Begin
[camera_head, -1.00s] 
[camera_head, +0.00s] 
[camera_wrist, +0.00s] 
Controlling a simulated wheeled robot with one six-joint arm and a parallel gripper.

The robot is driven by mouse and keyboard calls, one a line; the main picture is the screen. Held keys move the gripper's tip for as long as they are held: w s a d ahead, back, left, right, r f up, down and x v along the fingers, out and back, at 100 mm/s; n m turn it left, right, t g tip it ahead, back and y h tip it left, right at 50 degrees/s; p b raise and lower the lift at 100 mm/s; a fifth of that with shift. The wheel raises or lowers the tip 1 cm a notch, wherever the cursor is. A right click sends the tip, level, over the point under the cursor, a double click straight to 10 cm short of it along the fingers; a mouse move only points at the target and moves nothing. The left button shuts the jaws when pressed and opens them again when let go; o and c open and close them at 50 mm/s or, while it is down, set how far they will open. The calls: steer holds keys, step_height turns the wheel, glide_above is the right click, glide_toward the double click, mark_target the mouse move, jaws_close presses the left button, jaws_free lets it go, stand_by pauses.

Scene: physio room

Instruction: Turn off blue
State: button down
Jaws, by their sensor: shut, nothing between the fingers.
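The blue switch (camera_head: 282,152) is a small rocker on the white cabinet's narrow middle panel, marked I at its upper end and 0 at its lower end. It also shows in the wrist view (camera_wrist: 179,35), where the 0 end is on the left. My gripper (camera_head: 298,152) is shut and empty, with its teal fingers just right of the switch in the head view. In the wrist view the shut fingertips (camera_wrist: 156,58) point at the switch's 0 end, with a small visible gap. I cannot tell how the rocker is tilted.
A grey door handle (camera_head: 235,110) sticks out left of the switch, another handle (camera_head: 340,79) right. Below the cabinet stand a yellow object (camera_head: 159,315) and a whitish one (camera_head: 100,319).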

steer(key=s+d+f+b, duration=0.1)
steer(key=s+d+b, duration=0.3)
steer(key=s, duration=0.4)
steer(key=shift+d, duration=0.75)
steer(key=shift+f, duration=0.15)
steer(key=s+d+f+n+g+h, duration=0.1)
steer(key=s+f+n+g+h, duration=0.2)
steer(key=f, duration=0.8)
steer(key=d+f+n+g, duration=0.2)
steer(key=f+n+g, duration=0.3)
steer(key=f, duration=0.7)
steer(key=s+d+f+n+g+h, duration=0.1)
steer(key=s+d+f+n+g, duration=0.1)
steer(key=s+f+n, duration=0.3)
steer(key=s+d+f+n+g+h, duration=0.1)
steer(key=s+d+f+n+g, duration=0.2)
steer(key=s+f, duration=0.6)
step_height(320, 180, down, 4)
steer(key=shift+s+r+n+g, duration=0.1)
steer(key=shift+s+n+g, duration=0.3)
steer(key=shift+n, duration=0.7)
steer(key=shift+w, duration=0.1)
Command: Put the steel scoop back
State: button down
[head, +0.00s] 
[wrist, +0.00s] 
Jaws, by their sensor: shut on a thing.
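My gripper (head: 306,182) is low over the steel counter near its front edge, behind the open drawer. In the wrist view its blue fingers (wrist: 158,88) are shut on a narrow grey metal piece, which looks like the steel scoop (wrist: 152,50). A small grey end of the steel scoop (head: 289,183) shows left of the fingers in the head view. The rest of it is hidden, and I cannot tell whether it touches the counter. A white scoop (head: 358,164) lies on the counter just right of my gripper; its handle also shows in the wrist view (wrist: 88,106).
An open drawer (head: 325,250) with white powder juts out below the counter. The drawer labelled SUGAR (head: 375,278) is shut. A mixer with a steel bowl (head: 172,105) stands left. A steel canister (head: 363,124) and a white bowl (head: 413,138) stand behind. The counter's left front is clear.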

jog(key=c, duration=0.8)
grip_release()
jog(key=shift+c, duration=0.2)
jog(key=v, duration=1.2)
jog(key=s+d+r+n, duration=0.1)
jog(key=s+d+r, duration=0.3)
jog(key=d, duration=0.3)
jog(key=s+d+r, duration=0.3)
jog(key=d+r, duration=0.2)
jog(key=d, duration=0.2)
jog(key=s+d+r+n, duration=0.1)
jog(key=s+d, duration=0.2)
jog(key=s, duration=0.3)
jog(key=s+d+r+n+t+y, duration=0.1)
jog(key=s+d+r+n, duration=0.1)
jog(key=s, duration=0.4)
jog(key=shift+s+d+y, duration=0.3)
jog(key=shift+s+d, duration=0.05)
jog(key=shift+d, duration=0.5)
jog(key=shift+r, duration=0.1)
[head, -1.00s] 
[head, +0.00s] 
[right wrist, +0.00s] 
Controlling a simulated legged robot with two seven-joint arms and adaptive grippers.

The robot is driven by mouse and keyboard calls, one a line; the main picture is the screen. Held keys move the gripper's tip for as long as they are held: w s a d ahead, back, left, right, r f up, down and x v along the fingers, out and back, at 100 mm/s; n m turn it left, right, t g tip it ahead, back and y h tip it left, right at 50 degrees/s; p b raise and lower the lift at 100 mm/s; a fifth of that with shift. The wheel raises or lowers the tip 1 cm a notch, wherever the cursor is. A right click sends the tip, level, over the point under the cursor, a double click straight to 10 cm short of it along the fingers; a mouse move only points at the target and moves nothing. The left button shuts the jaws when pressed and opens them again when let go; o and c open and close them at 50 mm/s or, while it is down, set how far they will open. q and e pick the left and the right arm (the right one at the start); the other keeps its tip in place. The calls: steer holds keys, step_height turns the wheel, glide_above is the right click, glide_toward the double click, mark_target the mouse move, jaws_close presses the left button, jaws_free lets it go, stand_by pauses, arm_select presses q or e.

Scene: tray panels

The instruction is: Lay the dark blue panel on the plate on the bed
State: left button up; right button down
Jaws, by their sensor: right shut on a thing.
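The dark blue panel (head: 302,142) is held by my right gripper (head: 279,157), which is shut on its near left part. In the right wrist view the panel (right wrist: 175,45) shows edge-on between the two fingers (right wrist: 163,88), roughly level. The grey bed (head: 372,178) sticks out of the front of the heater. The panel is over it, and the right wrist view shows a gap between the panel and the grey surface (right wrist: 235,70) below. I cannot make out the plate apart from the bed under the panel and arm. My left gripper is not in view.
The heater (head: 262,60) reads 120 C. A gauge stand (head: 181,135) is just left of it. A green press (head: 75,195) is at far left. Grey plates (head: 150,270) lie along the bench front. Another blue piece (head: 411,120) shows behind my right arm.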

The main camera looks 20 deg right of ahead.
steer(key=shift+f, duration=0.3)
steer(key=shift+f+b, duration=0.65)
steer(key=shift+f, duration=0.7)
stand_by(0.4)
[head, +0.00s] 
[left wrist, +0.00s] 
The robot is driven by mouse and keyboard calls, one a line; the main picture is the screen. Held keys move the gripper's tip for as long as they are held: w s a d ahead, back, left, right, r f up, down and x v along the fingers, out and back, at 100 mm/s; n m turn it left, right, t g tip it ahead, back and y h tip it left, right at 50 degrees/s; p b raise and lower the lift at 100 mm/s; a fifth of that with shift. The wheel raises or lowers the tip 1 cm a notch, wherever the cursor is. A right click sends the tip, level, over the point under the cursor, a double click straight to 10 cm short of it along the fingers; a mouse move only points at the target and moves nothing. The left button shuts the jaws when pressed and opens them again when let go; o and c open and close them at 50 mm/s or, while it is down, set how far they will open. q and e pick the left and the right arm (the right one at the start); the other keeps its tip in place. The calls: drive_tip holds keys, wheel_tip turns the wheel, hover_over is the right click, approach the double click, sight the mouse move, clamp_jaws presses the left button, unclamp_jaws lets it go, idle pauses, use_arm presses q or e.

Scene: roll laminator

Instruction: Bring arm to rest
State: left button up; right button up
End
Stated task:
Identify and list each line with the word "Scene".

Final result:
Scene: physio room
Scene: tray panels
Scene: roll laminator

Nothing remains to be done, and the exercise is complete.